Present the data once more in exactly its original form.

+++ INFORMATION SUPPLIED +++

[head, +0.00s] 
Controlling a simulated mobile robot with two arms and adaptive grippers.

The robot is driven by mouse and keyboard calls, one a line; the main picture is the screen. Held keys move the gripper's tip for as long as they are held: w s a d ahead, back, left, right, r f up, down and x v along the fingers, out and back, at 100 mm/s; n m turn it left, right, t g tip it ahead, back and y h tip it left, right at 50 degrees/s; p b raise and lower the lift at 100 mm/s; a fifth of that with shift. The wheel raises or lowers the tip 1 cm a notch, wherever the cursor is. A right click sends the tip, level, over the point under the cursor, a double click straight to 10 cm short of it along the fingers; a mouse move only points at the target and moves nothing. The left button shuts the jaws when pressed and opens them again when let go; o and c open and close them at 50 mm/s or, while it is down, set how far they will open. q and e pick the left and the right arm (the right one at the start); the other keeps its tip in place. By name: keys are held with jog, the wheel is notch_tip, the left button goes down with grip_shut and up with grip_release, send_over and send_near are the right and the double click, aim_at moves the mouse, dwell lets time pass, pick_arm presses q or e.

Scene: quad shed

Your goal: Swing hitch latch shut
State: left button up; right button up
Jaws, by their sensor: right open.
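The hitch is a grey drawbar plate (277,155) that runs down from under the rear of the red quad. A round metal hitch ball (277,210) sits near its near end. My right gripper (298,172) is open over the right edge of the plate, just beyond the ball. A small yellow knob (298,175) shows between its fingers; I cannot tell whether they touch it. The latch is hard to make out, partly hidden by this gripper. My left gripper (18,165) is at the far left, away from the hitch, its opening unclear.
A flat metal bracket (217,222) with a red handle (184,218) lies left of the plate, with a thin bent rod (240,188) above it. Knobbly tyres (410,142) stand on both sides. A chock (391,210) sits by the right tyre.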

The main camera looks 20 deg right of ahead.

+++

## [EXERCISE RESULT]
[head, +0.00s] 
Controlling a simulated mobile robot with two arms and adaptive grippers.

The robot is driven by mouse and keyboard calls, one a line; the main picture is the screen. Held keys move the gripper's tip for as long as they are held: w s a d ahead, back, left, right, r f up, down and x v along the fingers, out and back, at 100 mm/s; n m turn it left, right, t g tip it ahead, back and y h tip it left, right at 50 degrees/s; p b raise and lower the lift at 100 mm/s; a fifth of that with shift. The wheel raises or lowers the tip 1 cm a notch, wherever the cursor is. A right click sends the tip, level, over the point under the cursor, a double click straight to 10 cm short of it along the fingers; a mouse move only points at the target and moves nothing. The left button shuts the jaws when pressed and opens them again when let go; o and c open and close them at 50 mm/s or, while it is down, set how far they will open. q and e pick the left and the right arm (the right one at the start); the other keeps its tip in place. By name: keys are held with jog, the wheel is notch_tip, the left button goes down with grip_shut and up with grip_release, send_over and send_near are the right and the double click, aim_at moves the mouse, dwell lets time pass, pick_arm presses q or e.

Scene: quad shed

Your goal: Swing hitch latch shut
State: left button up; right button up
Jaws, by their sensor: right open.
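The hitch is a grey drawbar plate (277,155) that runs down from under the rear of the red quad. A round metal hitch ball (277,210) sits near its near end. My right gripper (298,172) is open over the right edge of the plate, just beyond the ball. A small yellow knob (298,175) shows between its fingers; I cannot tell whether they touch it. The latch is hard to make out, partly hidden by this gripper. My left gripper (18,165) is at the far left, away from the hitch, its opening unclear.
A flat metal bracket (217,222) with a red handle (184,218) lies left of the plate, with a thin bent rod (240,188) above it. Knobbly tyres (410,142) stand on both sides. A chock (391,210) sits by the right tyre.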

The main camera looks 20 deg right of ahead.

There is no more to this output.